### Listed entries ###
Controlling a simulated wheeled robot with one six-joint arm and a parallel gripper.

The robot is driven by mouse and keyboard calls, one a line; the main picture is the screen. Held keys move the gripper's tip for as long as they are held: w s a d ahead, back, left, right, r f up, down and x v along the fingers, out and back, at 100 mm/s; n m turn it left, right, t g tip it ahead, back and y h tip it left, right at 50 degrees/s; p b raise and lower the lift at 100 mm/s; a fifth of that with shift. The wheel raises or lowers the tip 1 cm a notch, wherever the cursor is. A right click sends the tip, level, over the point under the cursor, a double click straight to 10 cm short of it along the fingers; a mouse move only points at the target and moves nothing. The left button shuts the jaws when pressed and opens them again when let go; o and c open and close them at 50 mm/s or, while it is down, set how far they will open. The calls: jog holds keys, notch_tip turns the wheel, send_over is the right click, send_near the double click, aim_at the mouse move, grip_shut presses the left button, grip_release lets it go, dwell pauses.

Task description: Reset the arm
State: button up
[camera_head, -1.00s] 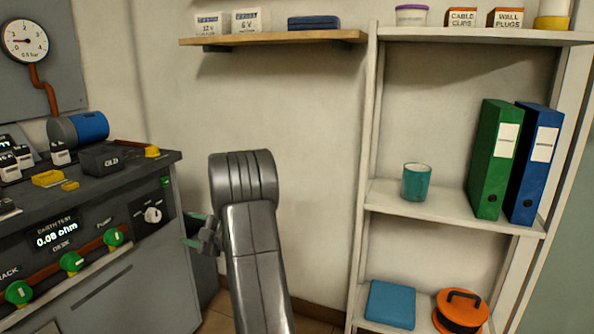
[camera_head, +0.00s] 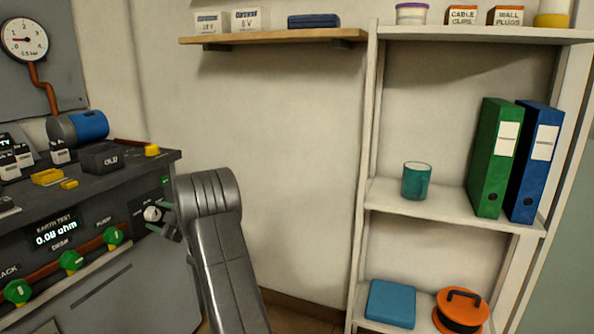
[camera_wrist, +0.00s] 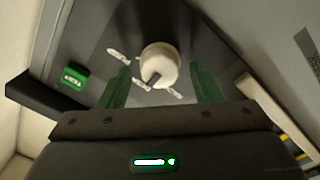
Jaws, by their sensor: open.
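My arm rises from the bottom of the head view and bends over toward the console on the left. My gripper (camera_head: 166,220) is at the console's right front, close to a white rotary knob (camera_head: 152,214). In the wrist view the knob (camera_wrist: 158,64) shows between the two green fingers, which stand apart with a gap on each side of it. The gripper is open and holds nothing. I cannot tell how far the fingertips are from the panel. Part of the knob's lettering is hidden behind the gripper in the head view.
A wooden wall shelf (camera_head: 270,39) hangs above.

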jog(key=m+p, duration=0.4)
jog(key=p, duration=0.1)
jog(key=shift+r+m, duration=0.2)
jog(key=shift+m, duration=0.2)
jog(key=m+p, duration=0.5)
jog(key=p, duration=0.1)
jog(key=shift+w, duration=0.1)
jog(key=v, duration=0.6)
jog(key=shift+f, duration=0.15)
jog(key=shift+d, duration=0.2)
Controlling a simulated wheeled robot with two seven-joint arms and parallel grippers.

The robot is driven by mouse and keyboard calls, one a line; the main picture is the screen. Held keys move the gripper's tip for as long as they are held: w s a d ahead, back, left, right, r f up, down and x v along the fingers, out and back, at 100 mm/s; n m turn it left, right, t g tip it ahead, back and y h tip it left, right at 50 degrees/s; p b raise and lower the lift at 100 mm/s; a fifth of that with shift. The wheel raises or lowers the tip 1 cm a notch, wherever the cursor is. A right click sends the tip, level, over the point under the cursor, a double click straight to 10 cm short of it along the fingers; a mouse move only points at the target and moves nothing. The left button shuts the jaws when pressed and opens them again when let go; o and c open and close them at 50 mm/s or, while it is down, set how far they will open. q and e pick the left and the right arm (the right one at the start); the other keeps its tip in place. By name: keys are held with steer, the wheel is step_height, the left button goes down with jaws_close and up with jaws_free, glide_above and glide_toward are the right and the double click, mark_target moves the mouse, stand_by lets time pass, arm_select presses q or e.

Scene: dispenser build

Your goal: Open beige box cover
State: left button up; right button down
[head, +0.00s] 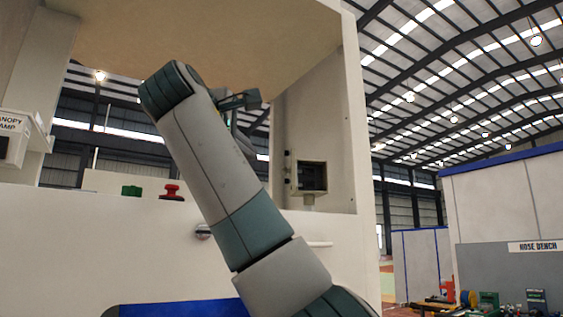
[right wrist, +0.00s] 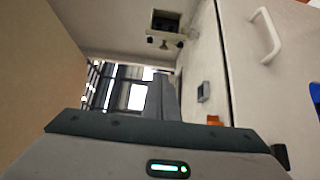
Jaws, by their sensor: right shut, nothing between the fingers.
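A small beige box (head: 299,189) with a dark square recess or window on its face is on the inner right wall of the white dispenser cabinet. I cannot tell whether a cover lies over that dark face. In the right wrist view the box (right wrist: 153,20) is near the top centre. My right gripper (head: 240,99) is to the left of the box and higher in the picture, partly hidden behind my right arm. It is shut and empty, apart from the box. My left gripper is not in view.
The white cabinet (head: 100,226) surrounds my right arm, with a beige panel (head: 250,40) overhead. A red knob (head: 172,191) and a green part (head: 131,190) stand on its front ledge. A white handle (right wrist: 272,36) shows on the wall at right.

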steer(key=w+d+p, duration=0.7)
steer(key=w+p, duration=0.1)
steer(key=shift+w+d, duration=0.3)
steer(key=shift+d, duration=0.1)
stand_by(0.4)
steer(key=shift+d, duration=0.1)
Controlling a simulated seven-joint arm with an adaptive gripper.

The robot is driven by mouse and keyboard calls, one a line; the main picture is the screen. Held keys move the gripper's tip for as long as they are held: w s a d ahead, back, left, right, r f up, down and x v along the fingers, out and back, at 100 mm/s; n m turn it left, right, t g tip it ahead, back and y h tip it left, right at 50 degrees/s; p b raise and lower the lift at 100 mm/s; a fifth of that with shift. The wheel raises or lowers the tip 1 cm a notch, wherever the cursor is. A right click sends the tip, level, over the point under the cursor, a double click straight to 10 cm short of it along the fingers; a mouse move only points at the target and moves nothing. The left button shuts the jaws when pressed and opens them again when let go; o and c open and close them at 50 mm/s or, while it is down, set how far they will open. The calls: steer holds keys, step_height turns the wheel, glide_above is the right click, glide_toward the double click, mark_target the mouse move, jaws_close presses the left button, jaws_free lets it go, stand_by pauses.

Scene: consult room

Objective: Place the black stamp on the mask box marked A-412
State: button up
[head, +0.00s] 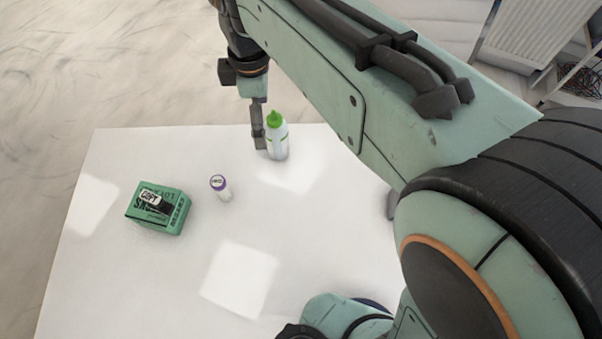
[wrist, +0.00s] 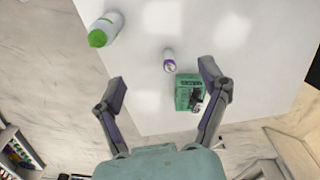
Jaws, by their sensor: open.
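A green box (head: 172,222) sits at the left of the white table; it also shows in the wrist view (wrist: 182,102). Its printing is only partly legible, and I cannot make out A-412. The black stamp (head: 164,207), with a white label reading COPY, lies on top of the box; in the wrist view it is a small dark shape (wrist: 196,97). My gripper (head: 259,140) is open and empty near the table's far edge, beside the green-capped bottle and apart from the box. Its two spread fingers show in the wrist view (wrist: 163,85), the right one near the box in the picture.
A white bottle with a green cap (head: 277,140) stands near the far edge, next to my gripper in the head view. A small white vial with a purple top (head: 221,188) stands between bottle and box. The white table's (head: 150,290) near left part is clear.

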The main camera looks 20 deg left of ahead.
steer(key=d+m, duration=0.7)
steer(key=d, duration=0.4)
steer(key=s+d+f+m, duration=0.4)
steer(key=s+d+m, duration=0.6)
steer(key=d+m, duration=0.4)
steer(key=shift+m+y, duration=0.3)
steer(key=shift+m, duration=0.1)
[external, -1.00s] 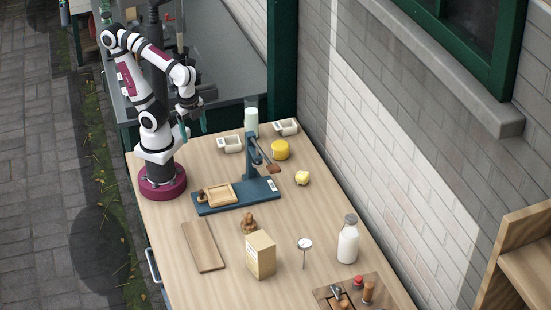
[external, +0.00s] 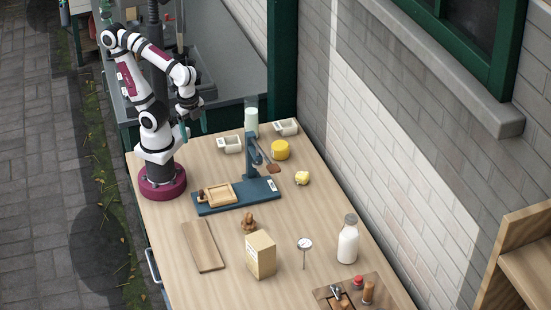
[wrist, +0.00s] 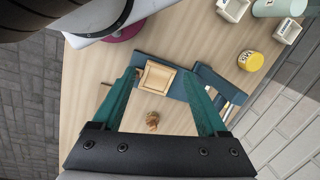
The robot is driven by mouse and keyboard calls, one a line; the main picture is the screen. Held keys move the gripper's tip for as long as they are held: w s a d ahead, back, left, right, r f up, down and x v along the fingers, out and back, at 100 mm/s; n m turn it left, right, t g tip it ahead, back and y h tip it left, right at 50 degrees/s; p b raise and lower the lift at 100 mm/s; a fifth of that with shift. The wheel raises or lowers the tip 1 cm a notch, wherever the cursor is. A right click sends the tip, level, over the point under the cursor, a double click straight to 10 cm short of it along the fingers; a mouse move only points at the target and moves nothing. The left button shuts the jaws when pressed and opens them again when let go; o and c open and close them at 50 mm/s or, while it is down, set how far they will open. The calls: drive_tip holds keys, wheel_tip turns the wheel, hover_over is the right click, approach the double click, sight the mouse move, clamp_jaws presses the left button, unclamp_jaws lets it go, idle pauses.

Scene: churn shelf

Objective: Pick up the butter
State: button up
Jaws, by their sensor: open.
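A small pale yellow lump (external: 302,178), which looks like the butter, sits on the wooden table right of the blue press stand in the external view. I cannot make it out in the wrist view. My gripper (external: 193,128) is open and empty, raised above the table's back-left end, well left of the lump. In the wrist view its two teal fingers (wrist: 160,74) are spread wide, with the wooden frame seen below between them.
The blue stand (external: 238,196) with its upright post (external: 250,155) and wooden frame (external: 220,195) stands between my arm and the lump. A yellow tub (external: 280,150), white dishes and a glass are behind; a carton (external: 261,255), milk bottle (external: 348,240) and thermometer (external: 304,246) are in front.

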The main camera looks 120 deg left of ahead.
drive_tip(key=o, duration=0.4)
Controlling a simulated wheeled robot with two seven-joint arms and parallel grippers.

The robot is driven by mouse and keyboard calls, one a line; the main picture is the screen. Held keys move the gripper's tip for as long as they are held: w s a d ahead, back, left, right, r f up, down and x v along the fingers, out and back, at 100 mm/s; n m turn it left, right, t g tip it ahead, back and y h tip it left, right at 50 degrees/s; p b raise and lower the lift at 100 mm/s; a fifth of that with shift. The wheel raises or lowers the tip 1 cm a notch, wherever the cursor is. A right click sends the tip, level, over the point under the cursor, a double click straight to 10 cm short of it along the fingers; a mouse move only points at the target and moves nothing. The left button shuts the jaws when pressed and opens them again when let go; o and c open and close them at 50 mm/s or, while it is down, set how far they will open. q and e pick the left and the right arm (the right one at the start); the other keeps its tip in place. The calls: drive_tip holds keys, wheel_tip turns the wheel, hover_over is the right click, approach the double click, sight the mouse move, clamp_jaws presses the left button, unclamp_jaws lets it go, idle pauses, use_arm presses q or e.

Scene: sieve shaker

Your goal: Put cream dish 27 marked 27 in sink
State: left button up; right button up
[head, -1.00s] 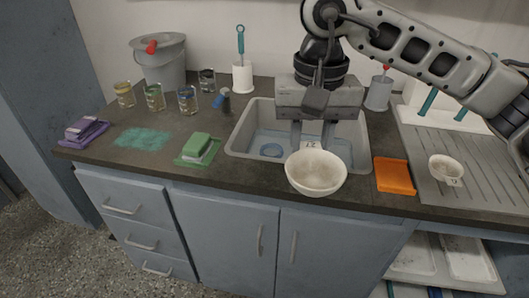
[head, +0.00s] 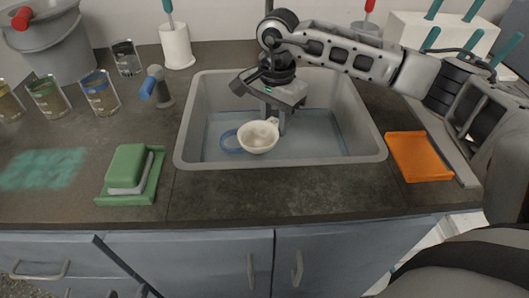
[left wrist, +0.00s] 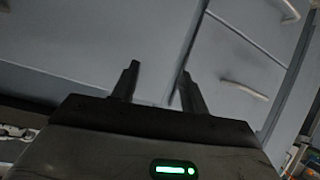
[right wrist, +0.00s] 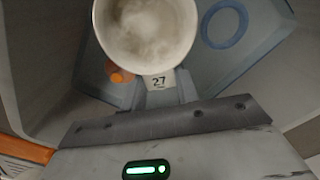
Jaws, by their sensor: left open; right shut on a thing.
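The cream dish (head: 258,138) is small and round, with a tab marked 27 that reads clearly in the right wrist view (right wrist: 145,32). My right gripper (head: 275,122) is shut on the dish's tab and holds it within the outline of the grey sink (head: 345,143), near the blue ring (head: 231,141) on the basin floor. I cannot tell whether the dish touches the floor.
An orange tray (head: 420,157) lies right of the sink. A green sponge on its dish (head: 130,172), a blue-handled tool (head: 158,88) and glass beakers (head: 100,95) stand to the left. The counter strip before the sink is clear.

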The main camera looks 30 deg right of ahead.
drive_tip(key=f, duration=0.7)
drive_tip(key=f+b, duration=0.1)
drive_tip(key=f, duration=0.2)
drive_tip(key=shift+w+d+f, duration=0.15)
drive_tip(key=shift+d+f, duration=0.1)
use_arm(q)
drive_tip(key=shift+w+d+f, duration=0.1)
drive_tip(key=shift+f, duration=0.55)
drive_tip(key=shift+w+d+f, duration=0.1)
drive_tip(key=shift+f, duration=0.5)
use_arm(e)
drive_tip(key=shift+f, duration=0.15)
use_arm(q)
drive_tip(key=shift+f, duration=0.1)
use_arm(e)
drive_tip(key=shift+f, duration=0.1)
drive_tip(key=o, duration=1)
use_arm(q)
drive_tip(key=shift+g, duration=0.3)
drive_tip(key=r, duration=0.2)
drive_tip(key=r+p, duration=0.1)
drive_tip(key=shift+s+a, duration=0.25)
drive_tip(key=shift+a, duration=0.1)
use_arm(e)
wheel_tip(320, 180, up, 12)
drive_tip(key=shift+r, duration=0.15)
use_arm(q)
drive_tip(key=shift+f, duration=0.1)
###
What is asked — Omit every picture, and please return the entries exactly from the first line through the line with "[camera_wrist, +0.00s]", both included.

Exercise result —
Controlling a simulated wheeled robot with one six-joint arm and a parallel gripper.

The robot is driven by mouse and keyboard calls, one a line; the main picture is the screen. Held keys move the gripper's tip for as long as they are held: w s a d ahead, back, left, right, r f up, down and x v along the fingers, out and back, at 100 mm/s; n m turn it left, right, t g tip it ahead, back and y h tip it left, right at 50 degrees/s; p b raise and lower the lift at 100 mm/s; a fifth of that with shift. The wheel raises or lowers the tip 1 cm a notch, wherever the cursor is. A right click sends the tip, level, over the point under the cursor, a double click straight to 10 cm short of it along the fingers; a mouse move only points at the target and moves nothing. The left button shuts the jaws when pressed and opens them again when let go; o and c open and close them at 50 mm/s or, while it is down, set how far they will open. The calls: jog holds keys, notch_tip turns the wheel, send_over is the right click, send_near the double click, aim_at the mouse move, grip_shut presses the left button, grip_release lets it go, dwell pauses.

Task description: Reset the arm
State: button up
[camera_head, -1.00s] 
[camera_head, +0.00s] 
[camera_wrist, +0.00s] 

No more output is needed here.